• What this task involves: Copy everything in the listing below word for word, apart from any images.

• Data:
----

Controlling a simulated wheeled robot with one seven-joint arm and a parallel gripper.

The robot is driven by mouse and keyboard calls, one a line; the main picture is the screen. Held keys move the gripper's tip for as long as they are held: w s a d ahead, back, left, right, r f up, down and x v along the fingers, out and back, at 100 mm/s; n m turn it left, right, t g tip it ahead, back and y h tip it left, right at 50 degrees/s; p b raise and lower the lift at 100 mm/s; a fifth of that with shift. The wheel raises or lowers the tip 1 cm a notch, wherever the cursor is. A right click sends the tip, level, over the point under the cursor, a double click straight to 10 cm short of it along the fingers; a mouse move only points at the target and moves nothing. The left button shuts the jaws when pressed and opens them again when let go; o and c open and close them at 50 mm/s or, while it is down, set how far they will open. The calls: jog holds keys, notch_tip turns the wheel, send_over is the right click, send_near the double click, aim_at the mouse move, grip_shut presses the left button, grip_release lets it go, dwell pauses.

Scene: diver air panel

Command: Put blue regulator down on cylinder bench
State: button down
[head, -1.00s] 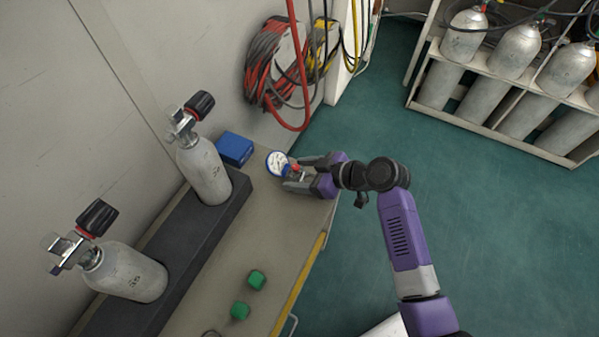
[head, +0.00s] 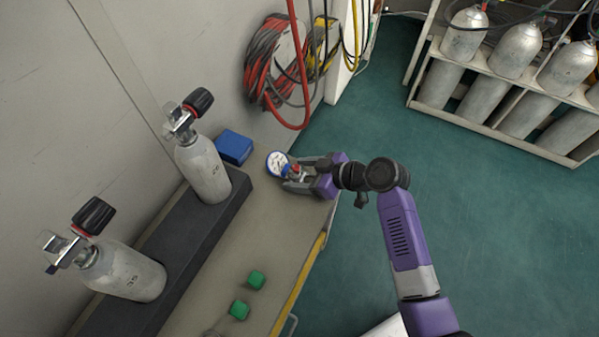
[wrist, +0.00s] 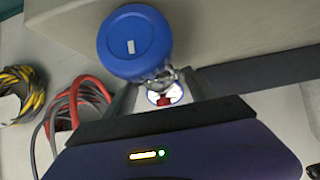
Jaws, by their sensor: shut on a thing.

----

• Result of this exercise:
Controlling a simulated wheeled robot with one seven-joint arm and a parallel gripper.

The robot is driven by mouse and keyboard calls, one a line; the main picture is the screen. Held keys move the gripper's tip for as long as they are held: w s a d ahead, back, left, right, r f up, down and x v along the fingers, out and back, at 100 mm/s; n m turn it left, right, t g tip it ahead, back and y h tip it left, right at 50 degrees/s; p b raise and lower the lift at 100 mm/s; a fifth of that with shift. The wheel raises or lowers the tip 1 cm a notch, wherever the cursor is. A right click sends the tip, level, over the point under the cursor, a double click straight to 10 cm short of it along the fingers; a mouse move only points at the target and moves nothing. The left button shuts the jaws when pressed and opens them again when let go; o and c open and close them at 50 mm/s or, while it is down, set how far they will open. The calls: jog holds keys, notch_tip turns the wheel, send_over is the right click, send_near the double click, aim_at the mouse move, grip_shut presses the left button, grip_release lets it go, dwell pauses.

Scene: diver air panel

Command: Put blue regulator down on cylinder bench
State: button down
[head, -1.00s] 
[head, +0.00s] 
[wrist, +0.00s] 
Jaws, by their sensor: shut on a thing.

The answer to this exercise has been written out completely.